I conducted searches via Google on words 'havra [meaning synagogue]' and 'Yahudi [meaning Jew], ahead of arriving every city I visited. I spoke to people at the local coffee shops. Nobody in Anatolia found it odd my walking around wearing a kippah. They even accepted that I bake my own bread in a bakery because of Kashrut. We took delightful photos.

We shouldn't label the entire story as “anti-Semitic” because of some painful events. If I were in America or France, I wouldn't be able to comfortably walk around with a kippah. In Kilis I talked to the Governor personally and then we visited the synagogue together. On our way out, the neighbors invited us for a coffee."

Two Imams and one Rabbi in Manisa

Two Imams and one Rabbi in Manisa

"Judaism is the oldest surviving religion in Anatolia!"

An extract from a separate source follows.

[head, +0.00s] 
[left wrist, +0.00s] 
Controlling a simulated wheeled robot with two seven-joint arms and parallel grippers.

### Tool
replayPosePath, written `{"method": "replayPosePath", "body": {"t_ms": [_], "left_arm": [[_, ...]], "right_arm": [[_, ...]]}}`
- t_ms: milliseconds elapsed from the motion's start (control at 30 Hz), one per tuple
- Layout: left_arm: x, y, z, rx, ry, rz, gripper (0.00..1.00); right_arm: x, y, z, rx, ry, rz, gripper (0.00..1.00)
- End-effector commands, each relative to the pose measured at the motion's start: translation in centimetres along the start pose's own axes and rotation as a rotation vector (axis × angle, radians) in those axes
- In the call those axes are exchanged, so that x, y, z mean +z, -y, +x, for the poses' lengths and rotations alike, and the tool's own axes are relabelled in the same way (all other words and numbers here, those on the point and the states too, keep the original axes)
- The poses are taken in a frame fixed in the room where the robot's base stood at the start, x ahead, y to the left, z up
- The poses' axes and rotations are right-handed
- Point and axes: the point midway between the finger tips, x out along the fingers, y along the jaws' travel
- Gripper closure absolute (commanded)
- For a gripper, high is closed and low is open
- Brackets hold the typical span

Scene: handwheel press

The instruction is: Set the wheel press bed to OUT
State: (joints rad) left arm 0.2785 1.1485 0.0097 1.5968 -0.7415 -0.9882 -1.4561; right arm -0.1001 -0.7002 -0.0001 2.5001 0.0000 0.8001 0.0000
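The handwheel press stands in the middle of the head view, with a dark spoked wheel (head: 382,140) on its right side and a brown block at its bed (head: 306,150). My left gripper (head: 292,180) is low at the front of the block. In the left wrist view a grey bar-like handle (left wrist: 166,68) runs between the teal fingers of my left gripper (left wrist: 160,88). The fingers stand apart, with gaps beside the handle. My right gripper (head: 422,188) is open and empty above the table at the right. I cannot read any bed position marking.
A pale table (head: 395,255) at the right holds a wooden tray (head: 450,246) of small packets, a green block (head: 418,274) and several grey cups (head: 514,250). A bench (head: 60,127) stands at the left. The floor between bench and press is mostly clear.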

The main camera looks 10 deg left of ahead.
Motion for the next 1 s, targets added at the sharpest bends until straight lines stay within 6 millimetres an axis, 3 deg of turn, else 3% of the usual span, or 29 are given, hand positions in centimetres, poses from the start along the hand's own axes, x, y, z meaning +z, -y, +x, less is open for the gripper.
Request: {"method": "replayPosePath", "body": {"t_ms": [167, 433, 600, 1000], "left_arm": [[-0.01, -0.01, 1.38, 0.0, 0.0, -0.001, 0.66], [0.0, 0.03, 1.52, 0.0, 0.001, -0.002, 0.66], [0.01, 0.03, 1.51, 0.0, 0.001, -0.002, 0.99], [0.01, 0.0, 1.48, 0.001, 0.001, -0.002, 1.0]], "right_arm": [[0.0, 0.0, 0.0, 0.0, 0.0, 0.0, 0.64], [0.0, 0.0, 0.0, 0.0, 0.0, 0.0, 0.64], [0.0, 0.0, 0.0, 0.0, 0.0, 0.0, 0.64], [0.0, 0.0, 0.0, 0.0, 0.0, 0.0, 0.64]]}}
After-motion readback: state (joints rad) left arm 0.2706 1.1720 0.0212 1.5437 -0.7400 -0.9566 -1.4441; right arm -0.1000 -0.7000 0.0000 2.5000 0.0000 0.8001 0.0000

What I eagerly asked Rabbi Mendy following this precious narrative was what he had discovered anew this time. He shared with me a lot of knowledge that I learned for the first time, from gravestones to Jewish traditions, the empty spaces left behind from the mezuzahs in the old Jewish houses, and names. I'm quoting some details of this interesting information through Rabbi Mendy's own words:

Izmir Gürçeşme Cemetery

Izmir Gürçeşme Cemetery

"The inscriptions on the gravestones also show us how life changes in time. While there were very simple gravestones 600 years ago, very fancy stones were preferred for the graves between the 17th and 19th centuries. What's more interesting is in time Hebrew has been replaced with Ladino (Judeo Spanish) on the gravestones... Later we see gravestones in French and German, then we can also see a period when gravestones in Turkish have been popular.

The Milas Synagogue is being used as a public education center today. While we were exploring the old Jewish houses of Milas, we helped a Jewish family that had migrated from Milas to Texas, discover their family ties, via Twitter. The family who has read the article about my trip in the Chabad.org website, thus managed to find their great-grandfather's house.

During our visit to the Miletus Ancient Theater, we discovered there an inscription in Latin, stating, 'There are special seats for Jews'. We saw that there still is a place called 'Jewish Plain' in Ünye, Ordu.

In cities such as Izmir, Akhisar, Turgutlu, Kilis, and many more, we have come across common memories and sayings of families about Jews like "My mother used to go to houses of Jews on Shabbat days to help light fire". So, this reminded us that the Jewish traces that were able to survive for us, until today were usually the synagogues, cemeteries, and the Jewish lifestyle.

In Kilis, we were very excited to see that the 'Mikveh' part of a Hammam that Jews used to go to, was still standing.

When exploring the Anatolian Jewish heritage, we should be looking through a more complex perspective and not forget that Judaism is the oldest religion that is still practiced today. We are aware that as a Cappadocian tradition the Shabbat candles traditionally lit with olive oil after the destruction of Beit HaMikdash - Solomon's Temple, can be lit with any kind of oil including petroleum, because olive oil could not be found everywhere, yet petroleum could be found in the region.

"If we don't take care the Jewish heritage will be lost! It's our duty to promote this heritage!"

At the end of this pleasant conversation with Rabbi Mendy, when I asked him what he can advise parents who want to familiarize their children with the Jewish heritage on these lands, his answer was clear and precise: "Wherever you go, definitely show the Jewish heritage to your children! As the first stop to discover Jewish traces in Anatolia, they can start with Western Anatolia - Aegean Region. Milas, Muğla, Fethiye, and Bodrum are the old Jewish settlements they can also visit.

It would be incomplete to study the history of Turkish Jews through only the Sephardic community. There are at least seven different Jewish traditions in Turkey including Ashkenazi, Sephardic, Romaniote, Karaite, Mizrahi, Mashhadi, and Kurdish.

In Turkey, four different streets in four different cities have been named 'Havra [meaning synagogue] Street'. These are in Canakkale, Gelibolu (Gallipoli), Izmir, and Antalya... These are the effects of the reflections of Jewish cultural heritage...

If we don't take care, the Jewish heritage will be lost! It's our duty to promote this heritage!"